Nexte texto singelo se resume todo amor e respeito que um legítimo obreiro pode manifestar por nossa Arte Real. Não deixa dúvidas: jamais nosso poderoso Irmão iria virar as costas à Loja. Estava disposto a pagar o preço por sua honrada postura. Dom Vital, então, cumpriu as ameaças. O Vigário Bartolomeu teve suas ordens e obrigações suspensas, apenas por ser ao mesmo tempo Padre e Maçom, uma vez que se recusou terminantemente a abandonar as Colunas de Hiram.
 
Mesmo afastado das funções eclesiásticas, nosso Irmão manteve sua atuação social e filantrópica na comunidade. As pessoas continuavam respeitando e dignificando sua conduta reta e iluminada, mesmo sabendo que não se alinhava, administrativamente, à Santa Sé. Jamais foi considerado um pecador ou herege, como poderia se esperar em um caso desta natureza. Sua voz e sua alma continuaram brilhando no árido agreste.

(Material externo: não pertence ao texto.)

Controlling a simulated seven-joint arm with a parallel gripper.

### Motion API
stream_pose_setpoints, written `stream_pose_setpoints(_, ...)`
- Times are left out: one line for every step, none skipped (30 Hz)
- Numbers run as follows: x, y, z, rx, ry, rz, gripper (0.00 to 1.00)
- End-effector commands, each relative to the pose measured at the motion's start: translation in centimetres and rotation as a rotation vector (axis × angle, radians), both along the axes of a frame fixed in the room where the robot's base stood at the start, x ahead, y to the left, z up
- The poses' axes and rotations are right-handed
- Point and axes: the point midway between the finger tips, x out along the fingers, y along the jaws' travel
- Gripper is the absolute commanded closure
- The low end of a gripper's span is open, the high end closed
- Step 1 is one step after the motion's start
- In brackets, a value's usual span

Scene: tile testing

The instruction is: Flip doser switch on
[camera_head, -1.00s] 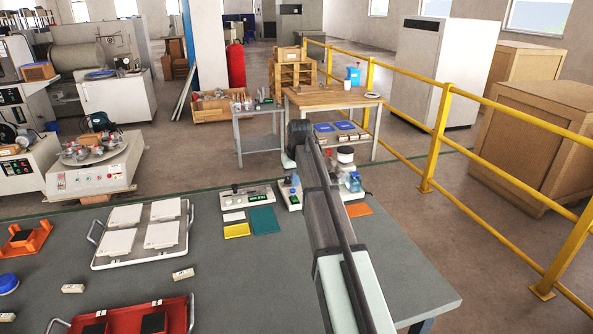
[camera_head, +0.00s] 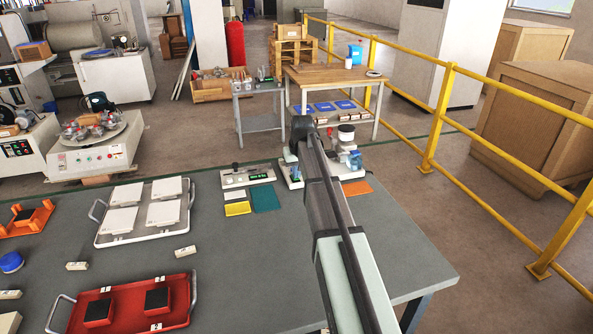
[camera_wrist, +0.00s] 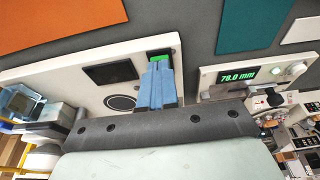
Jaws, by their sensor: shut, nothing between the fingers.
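The doser is a white-based device (camera_head: 350,172) at the back edge of the table, partly hidden behind my arm in the head view. In the wrist view its white panel (camera_wrist: 70,88) carries a dark rectangular part (camera_wrist: 115,73), a black ring (camera_wrist: 119,103) and a green patch (camera_wrist: 159,55) at the fingertips. I cannot tell which part is the switch or how it is set. My gripper (camera_wrist: 160,68) is shut and empty, its blue fingers over the panel beside the dark rectangle. Contact is unclear. My arm hides the gripper in the head view.
A gauge (camera_wrist: 241,75) reading 76.0 mm stands beside the doser. Orange (camera_head: 357,188), teal (camera_head: 265,198) and yellow (camera_head: 238,209) pieces lie near it. A white-tile tray (camera_head: 97,210) and red tray (camera_head: 178,312) are left. The table's right part (camera_head: 400,235) is clear.

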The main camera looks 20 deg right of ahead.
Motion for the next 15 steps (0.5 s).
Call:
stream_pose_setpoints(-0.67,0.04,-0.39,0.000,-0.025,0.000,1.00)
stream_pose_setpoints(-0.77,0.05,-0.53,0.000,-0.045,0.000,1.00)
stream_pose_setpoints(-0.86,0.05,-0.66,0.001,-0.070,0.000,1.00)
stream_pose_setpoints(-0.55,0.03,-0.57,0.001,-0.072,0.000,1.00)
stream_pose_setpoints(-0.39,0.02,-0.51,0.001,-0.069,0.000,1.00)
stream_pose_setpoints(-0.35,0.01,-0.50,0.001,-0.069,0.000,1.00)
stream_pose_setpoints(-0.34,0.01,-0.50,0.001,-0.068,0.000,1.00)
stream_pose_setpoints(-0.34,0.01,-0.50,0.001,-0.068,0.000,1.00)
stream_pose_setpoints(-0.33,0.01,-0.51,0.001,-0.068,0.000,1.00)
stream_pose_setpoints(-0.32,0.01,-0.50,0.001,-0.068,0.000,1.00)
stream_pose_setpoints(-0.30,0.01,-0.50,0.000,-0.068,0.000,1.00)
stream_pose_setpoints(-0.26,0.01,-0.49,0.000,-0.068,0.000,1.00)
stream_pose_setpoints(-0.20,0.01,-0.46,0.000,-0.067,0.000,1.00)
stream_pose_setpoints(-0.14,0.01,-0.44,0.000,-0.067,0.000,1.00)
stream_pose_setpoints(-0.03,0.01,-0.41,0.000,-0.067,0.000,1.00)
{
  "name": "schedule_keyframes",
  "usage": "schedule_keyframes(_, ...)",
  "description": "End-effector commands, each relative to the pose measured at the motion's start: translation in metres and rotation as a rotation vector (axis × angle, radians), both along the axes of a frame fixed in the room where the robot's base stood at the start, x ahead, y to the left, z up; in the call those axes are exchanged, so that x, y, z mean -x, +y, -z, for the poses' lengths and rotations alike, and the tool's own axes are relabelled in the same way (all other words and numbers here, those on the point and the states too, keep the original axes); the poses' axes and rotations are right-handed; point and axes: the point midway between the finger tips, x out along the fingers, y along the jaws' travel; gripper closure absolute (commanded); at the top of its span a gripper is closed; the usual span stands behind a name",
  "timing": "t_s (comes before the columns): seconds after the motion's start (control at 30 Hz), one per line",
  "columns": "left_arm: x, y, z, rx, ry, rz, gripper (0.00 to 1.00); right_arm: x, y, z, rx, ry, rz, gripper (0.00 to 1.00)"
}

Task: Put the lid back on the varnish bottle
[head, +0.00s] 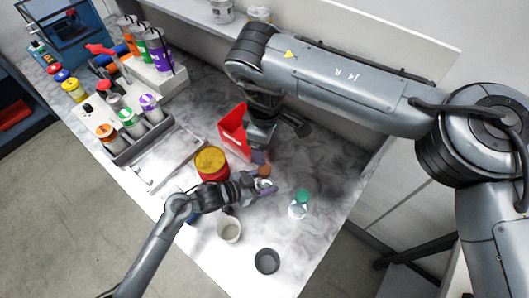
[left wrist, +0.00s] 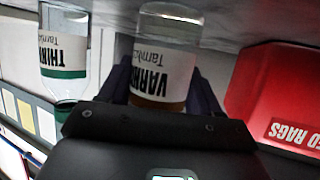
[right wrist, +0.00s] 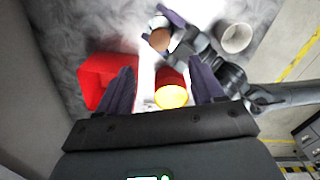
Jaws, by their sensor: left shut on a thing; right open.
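The varnish bottle (head: 264,184) stands between the fingers of my left gripper (head: 258,186), which is shut on it. Its label shows upside down in the left wrist view (left wrist: 165,75). A brown lid (head: 264,171) appears to sit on top of the bottle; whether it is tightened I cannot tell. The lid also shows as a brown disc in the right wrist view (right wrist: 160,39). My right gripper (right wrist: 165,88) is open and empty, pointing down behind the bottle, a short way from the lid.
A red used-rags box (head: 234,132) and a red can with yellow top (head: 211,161) stand close by. A thinner bottle with green cap (head: 301,197), a pale cup (head: 229,229) and a grey cup (head: 266,261) are near the front. A bottle rack (head: 122,147) is left.

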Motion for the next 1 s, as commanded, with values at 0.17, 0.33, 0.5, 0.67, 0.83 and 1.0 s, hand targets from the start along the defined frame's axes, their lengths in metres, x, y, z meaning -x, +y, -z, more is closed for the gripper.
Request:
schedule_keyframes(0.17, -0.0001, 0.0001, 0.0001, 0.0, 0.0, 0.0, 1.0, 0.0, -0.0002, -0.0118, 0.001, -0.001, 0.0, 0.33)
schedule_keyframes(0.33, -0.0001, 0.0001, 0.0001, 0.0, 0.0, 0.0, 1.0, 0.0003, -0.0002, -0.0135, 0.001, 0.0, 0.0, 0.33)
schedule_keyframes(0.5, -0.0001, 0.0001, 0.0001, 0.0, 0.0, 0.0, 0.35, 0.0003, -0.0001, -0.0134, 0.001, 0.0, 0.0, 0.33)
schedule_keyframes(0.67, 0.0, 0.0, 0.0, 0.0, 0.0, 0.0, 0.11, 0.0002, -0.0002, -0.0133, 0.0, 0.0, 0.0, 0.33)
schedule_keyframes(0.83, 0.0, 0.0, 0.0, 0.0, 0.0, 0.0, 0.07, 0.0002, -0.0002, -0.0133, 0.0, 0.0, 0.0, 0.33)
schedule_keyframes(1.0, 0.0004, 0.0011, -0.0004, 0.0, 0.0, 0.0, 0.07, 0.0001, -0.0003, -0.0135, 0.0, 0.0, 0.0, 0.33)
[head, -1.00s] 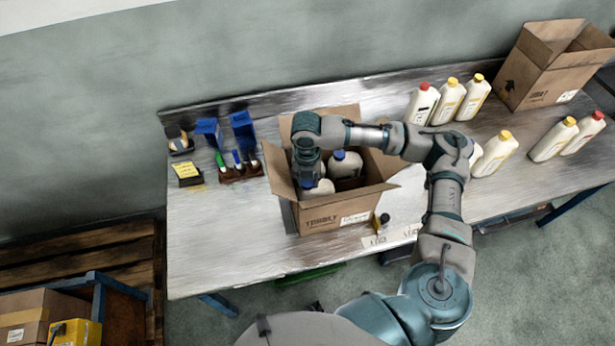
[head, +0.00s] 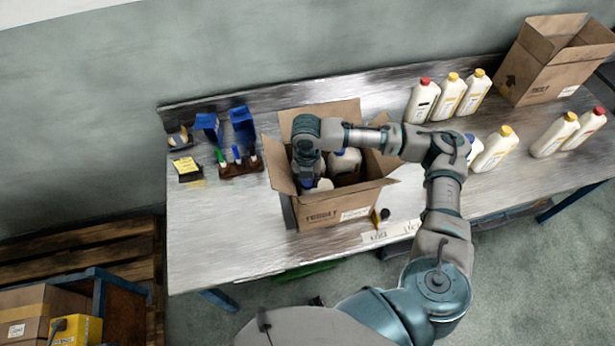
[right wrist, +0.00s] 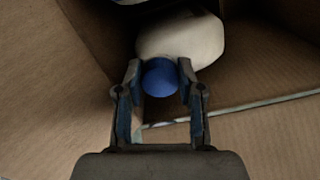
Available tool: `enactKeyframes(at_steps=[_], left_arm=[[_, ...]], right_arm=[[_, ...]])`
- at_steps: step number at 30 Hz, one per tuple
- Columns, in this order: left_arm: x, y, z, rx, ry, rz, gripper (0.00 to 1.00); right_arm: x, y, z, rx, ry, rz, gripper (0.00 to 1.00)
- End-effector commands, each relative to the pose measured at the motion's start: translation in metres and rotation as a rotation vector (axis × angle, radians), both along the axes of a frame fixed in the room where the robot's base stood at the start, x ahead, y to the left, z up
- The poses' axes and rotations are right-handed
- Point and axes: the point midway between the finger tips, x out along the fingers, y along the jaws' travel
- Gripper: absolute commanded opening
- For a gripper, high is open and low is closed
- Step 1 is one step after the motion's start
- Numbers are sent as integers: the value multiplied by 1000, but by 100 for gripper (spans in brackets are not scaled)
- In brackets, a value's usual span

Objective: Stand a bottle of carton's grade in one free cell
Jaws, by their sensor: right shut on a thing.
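An open carton (head: 335,215) stands on the table with its flaps spread. My right gripper (head: 309,184) reaches down into its left part. In the right wrist view the gripper (right wrist: 160,80) is shut on the blue cap of a white bottle (right wrist: 185,38). This held bottle (head: 322,185) is inside the carton; its base is hidden, so I cannot tell if it touches the bottom. Another white blue-capped bottle (head: 346,162) stands in the carton behind and to the right. The divider (right wrist: 240,106) shows in the wrist view. My left gripper is not in view.
Several white bottles with red or yellow caps (head: 448,98) stand at the right. A blue-capped bottle (head: 472,148) is partly behind my arm. A second open carton (head: 550,65) stands far right. A marker rack (head: 240,168) is left. The table's left front is clear.

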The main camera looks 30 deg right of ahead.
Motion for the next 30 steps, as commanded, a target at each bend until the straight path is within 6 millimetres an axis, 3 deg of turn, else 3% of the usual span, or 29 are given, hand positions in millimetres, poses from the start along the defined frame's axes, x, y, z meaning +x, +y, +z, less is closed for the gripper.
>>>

A saga do Vigário Bartolomeu deve ser respeitada, relembrada, e detalhamente estudada por todos Irmãos que realmente desejam conhecer a história de nossa Fraternidade. Com o passar do tempo, infelizmente, a poeira e o limo das sucessivas gerações insistem em relegar esta e outras maravilhosas histórias de nossa Sagrada Ordem ao nivel mais fundo do poço da indiferença e esquecimento. Esta tendência deve ser revertida, se desejamos preservar nossos princípios mais justos até o final dos tempos, em prol do aperfeiçoamento da sociedade.

Lutemos para que o sacrifício de nosso respeitável Irmão não tenha sido em vão, e que seu exemplo possa ser conhecido por todas as futuras gerações.

(Fonte: www.maçonaria.net)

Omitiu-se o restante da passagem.